Mercredi 16 novembre 2011 à l’ancien évêché.
Il existe à Die une petite merveille à laquelle on ne peut accéder par hasard. Rendez-vous donc à l'Office du Tourisme et bénéficiez de la visite commentée de la Chapelle Saint Nicolas, anciennement chapelle privée des évêques, qui abrite la Mosaïque des quatre fleuves. En bel état de conservation, elle symbolise l'univers. Des fresques du moyen-âge et des papiers peints du XVIIIème siècle habillent les murs.
Cette mosaïque mêle symbolique de la création, de la géographie et du cosmos. Au centre, autour d'une étoile à huit branches, douze cercles évoquent les mois de l'année ou les signes du zodiaque. Un disque dans lequel sont inscrits les noms des quatre fleuves du jardin d'Eden englobe le tout. Le Ghéon et le Fison sont mythologiques et le Tigre et l'Euphrate sont réels. Ils trouvent leur source dans des têtes d'hommes barbues avec des oreilles d'animaux. Dans chacune de ces têtes, on peut voir l'un des quatre évangélistes reconnus par l'Eglise.
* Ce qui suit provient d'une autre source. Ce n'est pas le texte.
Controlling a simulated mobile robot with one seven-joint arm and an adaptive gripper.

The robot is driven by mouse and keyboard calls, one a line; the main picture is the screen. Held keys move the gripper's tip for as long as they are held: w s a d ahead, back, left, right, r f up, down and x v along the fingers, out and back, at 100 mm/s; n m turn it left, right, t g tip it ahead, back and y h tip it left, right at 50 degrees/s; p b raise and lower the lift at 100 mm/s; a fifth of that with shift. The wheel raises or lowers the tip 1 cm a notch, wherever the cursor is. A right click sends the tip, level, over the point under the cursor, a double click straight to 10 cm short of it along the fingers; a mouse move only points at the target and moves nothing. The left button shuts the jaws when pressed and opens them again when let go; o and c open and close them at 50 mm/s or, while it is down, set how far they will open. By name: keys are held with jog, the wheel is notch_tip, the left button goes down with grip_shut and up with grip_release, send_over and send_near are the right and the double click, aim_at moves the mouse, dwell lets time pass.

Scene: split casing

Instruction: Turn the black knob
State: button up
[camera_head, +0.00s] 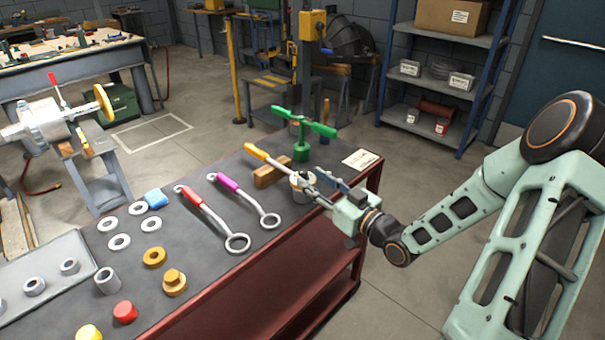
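I cannot make out a black knob in this view. My gripper (318,181) is at the far right part of the dark workbench (225,275), its fingers pointing up and left. It is over or beside a grey cup-shaped part (301,184), which it partly covers. An orange-handled tool (257,151) runs from the upper left down to the fingers. Its lower end is hidden, and I cannot tell whether the fingers grip it. A green stand with a green cross handle (302,148) stands just behind the gripper.
A wooden block (269,174) lies left of the gripper. Red-handled (205,212) and magenta-handled (244,199) ring wrenches lie further left. Several washers, rings and colored caps cover the bench's left part. A paper label (361,159) lies near the back right corner.

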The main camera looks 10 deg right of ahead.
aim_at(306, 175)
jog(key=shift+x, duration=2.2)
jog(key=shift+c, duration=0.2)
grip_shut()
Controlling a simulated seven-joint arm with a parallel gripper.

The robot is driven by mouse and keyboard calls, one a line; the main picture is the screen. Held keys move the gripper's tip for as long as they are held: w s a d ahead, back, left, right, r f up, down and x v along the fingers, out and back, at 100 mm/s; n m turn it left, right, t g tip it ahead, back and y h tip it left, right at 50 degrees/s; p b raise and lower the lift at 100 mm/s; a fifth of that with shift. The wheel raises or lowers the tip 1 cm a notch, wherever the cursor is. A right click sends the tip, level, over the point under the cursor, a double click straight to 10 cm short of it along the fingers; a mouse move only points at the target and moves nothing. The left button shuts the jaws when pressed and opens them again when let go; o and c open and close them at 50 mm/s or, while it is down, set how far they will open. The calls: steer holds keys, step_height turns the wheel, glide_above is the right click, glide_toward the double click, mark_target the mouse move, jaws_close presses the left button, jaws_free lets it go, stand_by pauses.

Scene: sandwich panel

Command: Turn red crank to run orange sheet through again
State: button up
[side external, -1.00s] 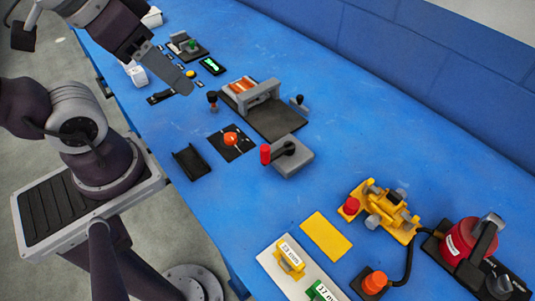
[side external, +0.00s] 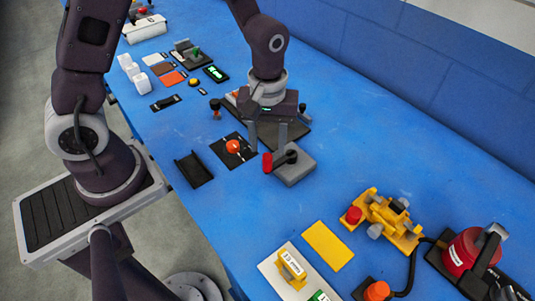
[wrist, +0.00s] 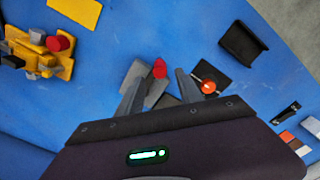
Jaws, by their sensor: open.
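An orange sheet (side external: 173,78) lies flat at the back left among other coloured sheets.
An orange-red knob on a black plate (side external: 233,147) and a black tray (side external: 193,169) lie left of the crank. A yellow device (side external: 383,218), a yellow sheet (side external: 327,245) and a red machine (side external: 470,250) stand at the right. Blue table around the crank's right side is clear.

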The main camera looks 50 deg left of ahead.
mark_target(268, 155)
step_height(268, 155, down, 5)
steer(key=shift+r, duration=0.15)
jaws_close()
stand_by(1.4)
Auprès des fleuves, figure la création, des plantes, des animaux et des êtres imaginaires. Les planètes ou les astres sont représenté par des rosaces ou des fleurs dans des cercles. Elle présente, sur une surface quadrangulaire, une synthèse entre l’idée de la Création et la symbolique géographique et cosmique du monde. Au centre, les douze boules symboliseraient les douze mois de l’année ou les signes du zodiaque. Puis, autour figurent les inscriptions des quatre fleuves – le Pishôn, le Gihôn, l’Euphrate et le Tigre – eux-mêmes personnifiés par des têtes d’hommes barbus avec des oreilles d’animaux. Ils crachent des flots en trois files et font naître une faune terrestre, des plantes, des volatiles en lutte et des êtres fabuleux. Sont également représentés des planètes ou astres, sous forme de rosaces ou fleurs stylisés dans un cercle. Les figurations des vents sont situées, comme sur la mosaïque de Saint-Sauveur de Turin ou les cartes géographiques, à l’extérieur de la mer circulaire qui entoure la terre.
Ce pavement se comprend dans le cadre des efforts encyclopédiques, que l’on constate au XIIe siècle pour figurer l’image du monde telle qu’elle nous apparaît sur la rose de Lausanne par exemple. A cette époque, la géographie s’est constituée une place particulière dans la littérature en intégrant récits de voyages, descriptions du monde et considérations philosophiques. La géographie arabe est notamment à son apogée, en témoigne la géographie d’al-Idrîsî qui pénètre en Occident par la Sicile. Au même moment, apparaissent des compilations qui traitent non seulement de géographie mais aussi de cosmologie, d’astrologie ou d’autres matières de cet ordre. Dans les églises médiévales, le pavement demeure le support idéal de cette idée cosmique et géographique, aussi bien en Orient qu’en Occident. Dans une description du XIIe siècle de Sainte-Sophie de Constantinople, on insiste sur le fait que le pavement est comme une mer, dans sa largeur comme dans sa forme. A Die, la mosaïque servait de tapis d’autel et avait un but didactique et symbolique, elle était très certainement partie intégrante de l’iconographie globale de la chapelle.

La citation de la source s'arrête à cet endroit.